Before trading for Andy Walker prior to this season, Kenai River Brown Bears head coach Josh Petrich looked at the forward entering his last year of junior eligibility and thought, at worst, Walker is a third-line center.
“I know it sounds so negative, but I look at a kid’s worst-case scenario,” Petrich said. “He’s smart, skates well and is undersized. That’s not a problem if we give him decent matchups.”
Now all Walker needs is a Division I coach to think the same thing.
The 5-foot-9, 140-pound forward is typical of a number of players chasing Division I commitments in their last year in the North American Hockey League, the second-best junior league in the United States.
“I’m going to have to do all the little things right because there’s a lot of players that are almost identical in the way they play the game,” Walker said. “It’s the small things that matter, like body language and being a leader on the ice.”
Petrich agreed there are a lot of players in a situation similar to Walker.
“He can be anywhere from a late D I commit to a very good D III player,” Petrich said. “It’s all going to depend on results. He’s got to produce.”
Walker has been producing this season with six goals and three assists in 20 games. When Petrich got Walker before the season, he wanted somebody to at least replace David Kaplan, who had eight goals and seven assists in 58 games last season before aging out.
While Walker has shown scoring ability, Petrich is most impressed with Walker’s vision.
“Goal scoring is not his knack, vision is his niche,” Petrich said. “He’s going to contribute the rest of the season. We’re really happy with him.”
Walker grew up in Mason, Michigan. While hockey is obviously popular in the Detroit area, Walker said he came right out of the heart of Detroit where none of his friends played hockey.
He got into the game due to his father, Greg. When Andy’s mother died when Andy was young, Andy’s brother, Sam, now 23, developed a very tight relationship with Andy.
Andy said that tight relationship helped when he was 14. Before that time, hockey was easy. But at that age, he had to push through a wall he had hit.

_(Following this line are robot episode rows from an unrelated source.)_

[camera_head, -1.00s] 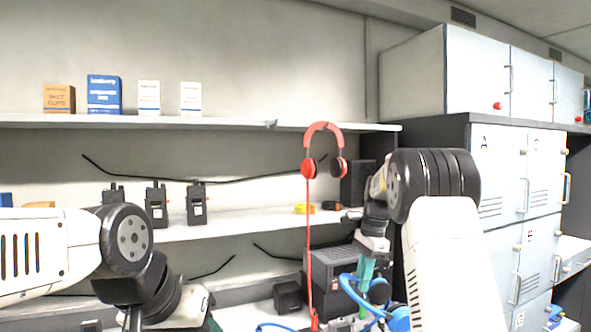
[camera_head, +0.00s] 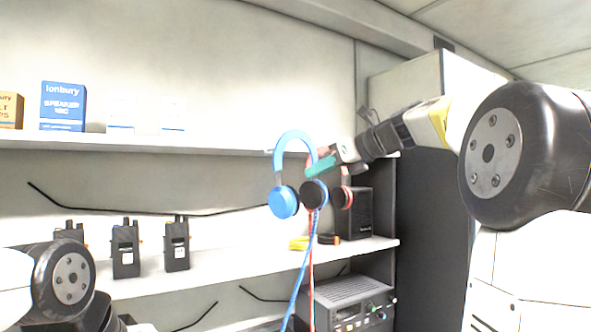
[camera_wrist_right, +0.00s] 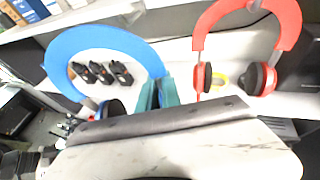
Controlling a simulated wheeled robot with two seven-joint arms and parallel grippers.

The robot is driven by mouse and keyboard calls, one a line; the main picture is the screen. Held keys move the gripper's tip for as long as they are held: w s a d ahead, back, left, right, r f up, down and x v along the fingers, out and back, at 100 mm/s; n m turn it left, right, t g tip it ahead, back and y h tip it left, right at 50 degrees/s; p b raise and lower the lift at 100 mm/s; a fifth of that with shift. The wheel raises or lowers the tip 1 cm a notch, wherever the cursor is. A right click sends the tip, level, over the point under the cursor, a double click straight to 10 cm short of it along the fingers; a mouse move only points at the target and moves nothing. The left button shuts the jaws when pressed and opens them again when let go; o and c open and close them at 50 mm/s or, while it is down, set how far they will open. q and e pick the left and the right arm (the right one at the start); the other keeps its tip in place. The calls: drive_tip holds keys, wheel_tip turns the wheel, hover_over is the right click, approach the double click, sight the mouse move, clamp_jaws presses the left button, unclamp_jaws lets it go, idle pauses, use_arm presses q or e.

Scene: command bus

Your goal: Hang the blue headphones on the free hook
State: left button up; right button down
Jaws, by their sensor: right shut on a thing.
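The blue headphones (camera_head: 284,145) hang upright in the air in front of the upper shelf's edge, cord trailing down. My right gripper (camera_head: 322,167), with teal fingers, is shut on the right side of their headband. In the right wrist view the blue band (camera_wrist_right: 85,35) arches left of the teal fingers (camera_wrist_right: 160,92). Red headphones (camera_head: 342,195) hang just behind and right, largely hidden in the head view; they show clearly in the wrist view (camera_wrist_right: 288,22). A small hook-like tip (camera_head: 269,152) shows at the shelf edge beside the blue band. My left gripper is out of frame.
The upper shelf (camera_head: 200,143) carries boxes, including a blue one (camera_head: 62,107). The lower shelf (camera_head: 220,262) holds several radios (camera_head: 176,245), a yellow item (camera_head: 299,243) and a black speaker (camera_head: 355,213). A radio unit (camera_head: 350,300) stands below.

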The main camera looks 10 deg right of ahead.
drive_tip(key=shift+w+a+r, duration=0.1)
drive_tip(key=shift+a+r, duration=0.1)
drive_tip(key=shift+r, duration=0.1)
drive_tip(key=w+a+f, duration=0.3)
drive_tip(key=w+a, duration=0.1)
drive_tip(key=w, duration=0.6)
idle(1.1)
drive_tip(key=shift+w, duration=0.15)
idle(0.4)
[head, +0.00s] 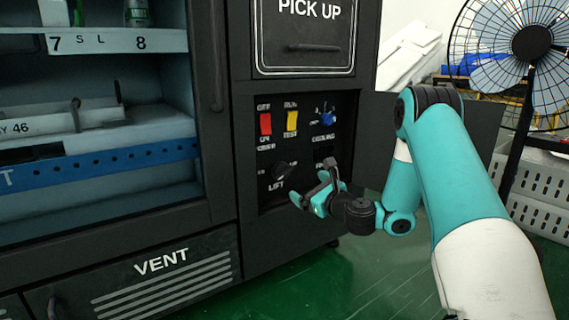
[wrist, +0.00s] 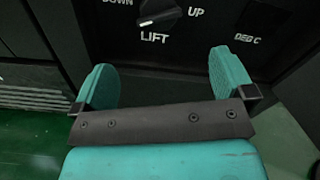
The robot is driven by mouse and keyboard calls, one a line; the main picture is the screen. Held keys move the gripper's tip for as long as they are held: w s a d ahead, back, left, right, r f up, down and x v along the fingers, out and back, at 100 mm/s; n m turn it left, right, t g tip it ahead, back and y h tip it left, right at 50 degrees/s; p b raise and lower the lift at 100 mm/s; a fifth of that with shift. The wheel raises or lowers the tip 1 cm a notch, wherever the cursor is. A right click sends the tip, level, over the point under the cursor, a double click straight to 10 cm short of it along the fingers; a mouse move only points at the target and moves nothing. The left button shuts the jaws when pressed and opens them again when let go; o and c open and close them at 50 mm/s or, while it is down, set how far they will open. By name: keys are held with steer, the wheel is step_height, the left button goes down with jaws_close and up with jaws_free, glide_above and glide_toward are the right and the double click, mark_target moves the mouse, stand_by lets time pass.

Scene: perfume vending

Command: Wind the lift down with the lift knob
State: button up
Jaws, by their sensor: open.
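The black lift knob (head: 283,169) sits low on the vending machine's recessed control panel, above the word LIFT. In the wrist view the lift knob (wrist: 160,12) is at the top edge, between the words DOWN and UP, and is partly cut off. Its white mark points toward the lower left, on the DOWN side. My gripper (head: 313,190) is in front of the panel, to the right of and a little below the knob. In the wrist view my gripper (wrist: 165,80) has its two teal fingers wide apart with nothing between them. The fingers are apart from the knob.
The panel also holds a red switch (head: 265,124), a yellow switch (head: 292,121) and a blue cooling knob (head: 326,117). An open dark door (head: 385,135) stands to the right, behind my arm. A pick-up hatch (head: 305,40) is above. Green floor lies below.

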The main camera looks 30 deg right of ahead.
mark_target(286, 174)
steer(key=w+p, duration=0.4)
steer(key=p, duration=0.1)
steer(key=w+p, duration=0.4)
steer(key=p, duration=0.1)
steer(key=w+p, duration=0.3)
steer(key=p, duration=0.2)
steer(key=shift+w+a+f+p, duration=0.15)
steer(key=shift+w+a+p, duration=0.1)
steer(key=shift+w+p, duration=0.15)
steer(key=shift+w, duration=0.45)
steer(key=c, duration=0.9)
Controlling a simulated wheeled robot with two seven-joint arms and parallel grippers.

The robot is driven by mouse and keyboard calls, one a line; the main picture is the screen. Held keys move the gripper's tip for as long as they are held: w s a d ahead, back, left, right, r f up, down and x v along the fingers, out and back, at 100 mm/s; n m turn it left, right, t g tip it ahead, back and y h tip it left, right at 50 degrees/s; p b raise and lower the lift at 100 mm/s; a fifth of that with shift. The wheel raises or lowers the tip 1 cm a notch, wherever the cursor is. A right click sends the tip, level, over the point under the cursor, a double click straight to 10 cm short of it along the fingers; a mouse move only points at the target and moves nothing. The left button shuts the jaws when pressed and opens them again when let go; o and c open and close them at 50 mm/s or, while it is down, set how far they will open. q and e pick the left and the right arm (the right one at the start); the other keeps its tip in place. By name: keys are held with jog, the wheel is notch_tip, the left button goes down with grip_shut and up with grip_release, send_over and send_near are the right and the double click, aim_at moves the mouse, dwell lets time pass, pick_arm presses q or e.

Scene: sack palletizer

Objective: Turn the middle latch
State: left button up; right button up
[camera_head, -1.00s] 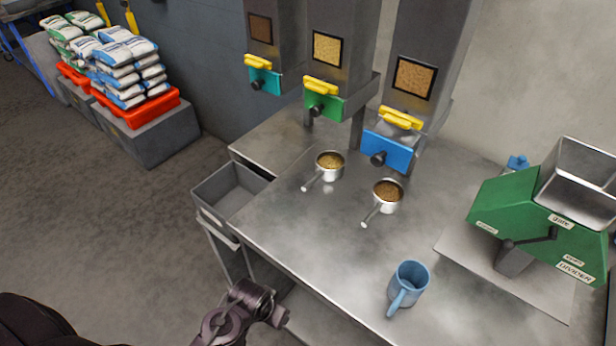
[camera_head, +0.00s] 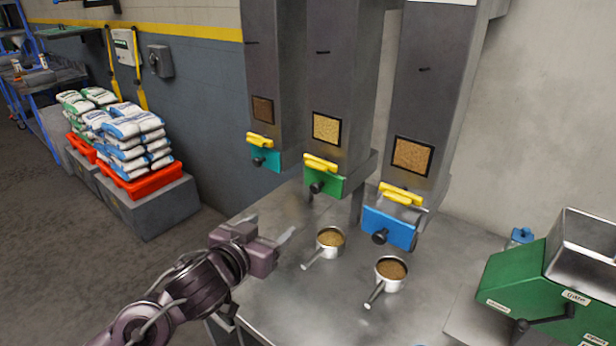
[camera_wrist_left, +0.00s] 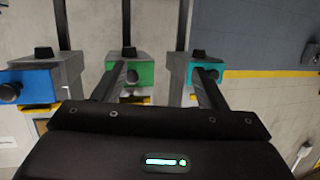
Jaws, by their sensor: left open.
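Three grey hoppers hang over the bench, each with a yellow latch above a coloured drawer front. The middle latch (camera_head: 320,162) is a yellow bar lying across the middle hopper, above a green front (camera_head: 325,185) with a black knob. The green front (camera_wrist_left: 145,72) also shows in the left wrist view, between my fingers, with a bit of the yellow latch (camera_wrist_left: 137,101) below it. My left gripper (camera_head: 268,228) is open and empty, left of and below the middle latch, apart from it. My right gripper is not in view.
The left latch (camera_head: 260,141) and right latch (camera_head: 401,195) flank the middle one. Two scoops of grain, the left scoop (camera_head: 328,243) and right scoop (camera_head: 391,273), stand on the steel bench (camera_head: 290,285). A green machine (camera_head: 530,285) stands at the right.

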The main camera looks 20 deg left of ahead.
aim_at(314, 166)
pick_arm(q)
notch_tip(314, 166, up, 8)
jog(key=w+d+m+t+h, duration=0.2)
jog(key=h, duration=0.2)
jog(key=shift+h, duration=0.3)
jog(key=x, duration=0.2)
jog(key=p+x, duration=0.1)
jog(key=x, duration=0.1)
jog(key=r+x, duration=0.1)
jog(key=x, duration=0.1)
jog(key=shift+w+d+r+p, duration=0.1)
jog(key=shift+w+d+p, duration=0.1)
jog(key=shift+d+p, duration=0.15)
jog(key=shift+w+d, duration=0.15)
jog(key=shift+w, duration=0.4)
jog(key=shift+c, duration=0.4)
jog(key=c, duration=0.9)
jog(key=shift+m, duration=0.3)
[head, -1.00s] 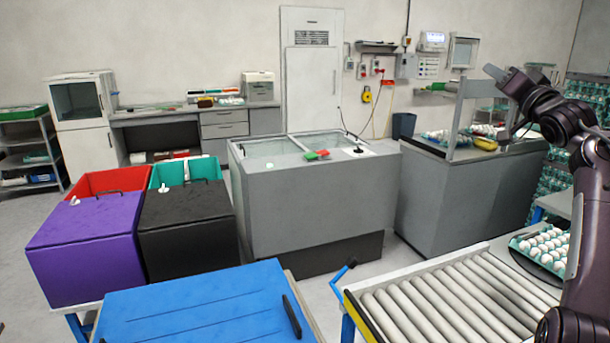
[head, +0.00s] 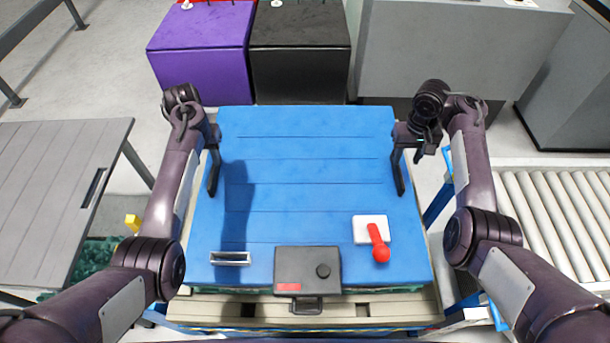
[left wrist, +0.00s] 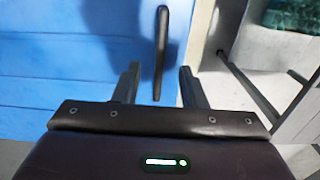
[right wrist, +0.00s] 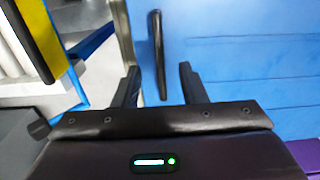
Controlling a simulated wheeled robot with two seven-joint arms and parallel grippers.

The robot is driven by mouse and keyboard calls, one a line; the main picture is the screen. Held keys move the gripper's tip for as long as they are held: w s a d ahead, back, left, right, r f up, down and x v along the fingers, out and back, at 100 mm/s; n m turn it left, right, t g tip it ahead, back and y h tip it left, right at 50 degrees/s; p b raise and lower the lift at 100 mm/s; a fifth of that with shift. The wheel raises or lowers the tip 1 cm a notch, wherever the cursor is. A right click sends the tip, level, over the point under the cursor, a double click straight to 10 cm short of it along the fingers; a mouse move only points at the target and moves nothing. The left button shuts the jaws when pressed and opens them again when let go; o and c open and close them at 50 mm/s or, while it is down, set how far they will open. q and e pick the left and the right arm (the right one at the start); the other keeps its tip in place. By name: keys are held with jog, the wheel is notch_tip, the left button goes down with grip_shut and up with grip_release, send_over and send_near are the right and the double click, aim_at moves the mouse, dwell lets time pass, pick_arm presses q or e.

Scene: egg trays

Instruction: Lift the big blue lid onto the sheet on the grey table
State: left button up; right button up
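The big blue lid (head: 300,200) lies flat over a pallet-like base in the middle of the head view. It has a black handle on its left side (head: 213,174) and another on its right side (head: 398,174). My left gripper (head: 213,142) is at the far end of the left handle, its fingers open on both sides of that handle in the left wrist view (left wrist: 160,85). My right gripper (head: 407,145) is likewise open around the line of the right handle (right wrist: 159,50). Whether the fingers touch the handles is unclear. I see no sheet.
A black box with a knob (head: 307,265), a white plate with a red-handled tool (head: 370,228) and a metal frame (head: 230,258) sit at the lid's near side. A grey slatted surface (head: 50,200) is left. Rollers (head: 560,210) stand right; purple (head: 200,55) and black bins (head: 300,60) behind.

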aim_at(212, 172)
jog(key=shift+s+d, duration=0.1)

From 16 to 18, he played with the Meijer program with coach Brian Sherry.
“He really made sure all the little stuff becomes habit during practice,” Walker said of Sherry. “Everybody would say you made a great play in the game, but it was just something you did all the time in practice.”
Petrich loves players with the Meijer pedigree.
“They work really, really hard to play the game the right way, and they don’t ask anything in return,” Petrich said. “It’s never, ‘Why not me?’ It’s always team-first. That makes it a pleasure to coach him.”
In his last year with Meijer, Walker had nine goals and 13 assists in 19 games, earning him a game as an affiliate playing for the Brown Bears and former coach Jeff Worlton. The game was in Minnesota and Walker eventually tendered with the Aberdeen (South Dakota) Wings, where he had five goals and four assists in 37 games before getting traded.
Walker was initially concerned by the Bears’ poor records of late, but now he’s glad he’s with Kenai River.
“The guys like it up here,” Walker said. “Everything is pretty outdoorsy. The guys have a lot of fun. It’s a pretty close group.”
Walker said his numbers are up because he has a year in the league under his belt.
“I just have a lot more confidence,” he said. “I like playing for Josh. I get a lot more ice time and that makes it easier.”
In order to make a push for a Division I deal, both Walker and Petrich agreed the time is now for more production and more wins. The Bears are 2-7-0-1 in their last 10 games and Walker has two goals and two assists in that time.
“Andy has been nothing but positive and productive,” Petrich said. “I can’t say anything bad about the kid.
“But we’re in fifth place. We’ve got to be better and Andy could have been a little better in the last 10 games.”
No matter how it turns out, Walker, the billet son of Crystal and Russ Locke, will have an Alaska experience to look back on fondly. Most prominent is an early November practice on Lower Fuller Lake that is quickly taking on the stuff of legend.
“That was as Alaskan as it gets,” Walker said. “It was a two-mile hike to skate on perfect frozen water surrounded by mountains.”